Le cose sono andate in maniera diversa per quanto riguarda le esportazioni in Ucraina. “Nel 2021 l’export italiano in Ucraina è cresciuto del 25%, superando per la prima volta da anni i 2,2 miliardi, segno anche del fatto che l’economia, nonostante sia più debole di quella russa, si stava riprendendo – ha detto il capo economista di Sace -. Chiaramente per il 2022 ci sarà una forte riduzione dei flussi sia verso la Russia che verso l’Ucraina”.

Il turismo russo in Italia

L’Italia non scambia solo merci con la Russia ma anche servizi. “Quando parliamo di servizi intendiamo anche il turismo, quello russo è cambiato molto negli ultimi anni.

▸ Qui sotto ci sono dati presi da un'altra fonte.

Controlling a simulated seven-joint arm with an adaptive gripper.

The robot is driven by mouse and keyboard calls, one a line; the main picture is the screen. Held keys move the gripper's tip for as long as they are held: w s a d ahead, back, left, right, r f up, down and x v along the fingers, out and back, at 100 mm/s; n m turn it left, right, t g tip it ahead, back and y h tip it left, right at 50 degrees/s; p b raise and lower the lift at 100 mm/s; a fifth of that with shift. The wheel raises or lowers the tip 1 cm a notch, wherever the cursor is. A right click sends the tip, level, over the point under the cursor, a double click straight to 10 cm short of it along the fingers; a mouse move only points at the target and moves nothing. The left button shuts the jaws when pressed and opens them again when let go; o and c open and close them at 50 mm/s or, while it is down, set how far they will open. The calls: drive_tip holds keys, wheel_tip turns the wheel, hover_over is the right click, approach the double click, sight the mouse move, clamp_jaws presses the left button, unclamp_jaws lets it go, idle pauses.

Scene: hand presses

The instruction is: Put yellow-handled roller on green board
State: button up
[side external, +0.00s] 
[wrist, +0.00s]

Innanzitutto in termini di numeri, è cresciuto in termini di quantità, di presenze, e di capacità di spese, perché il turista medio russo ha raggiunto una capacità di spesa elevata – ha spiegato Terzulli -. Ora sia sull’export di beni che di servizi andiamo incontro a una contrazione importante, soprattutto se il conflitto dovesse perdurare”.

Gli effetti dell’aumento del costo dell’energia sul PIL europeo

L’aumento del costo dell’energia avrà, inevitabilmente, un riflesso sul PIL europeo. “C’è un’interessante simulazione fatta dagli economisti di Barclays che sostiene che un incremento del 10% nel prezzo del petrolio si rifletterebbe nell’area euro con circa -0,25 punti percentuali di PIL – ha concluso il chief economist di Sace -. Gli effetti più forti ci sarebbero in Germania e Italia dove arriverebbe a un -0,35 per cento e con effetti sull’inflazione del -0,50 per cento. Se gli impatti sull’economia reale dovessero essere più forti, e non è escluso, la BCE e le Banche centrali potrebbero assumere un atteggiamento differente, da quello che stava diventando più restrittivo negli ultimi mesi. Questo vale più per la BCE più per la FED, che probabilmente proseguirà nel suo corso ma anche questa sarà una variabile da osservare”.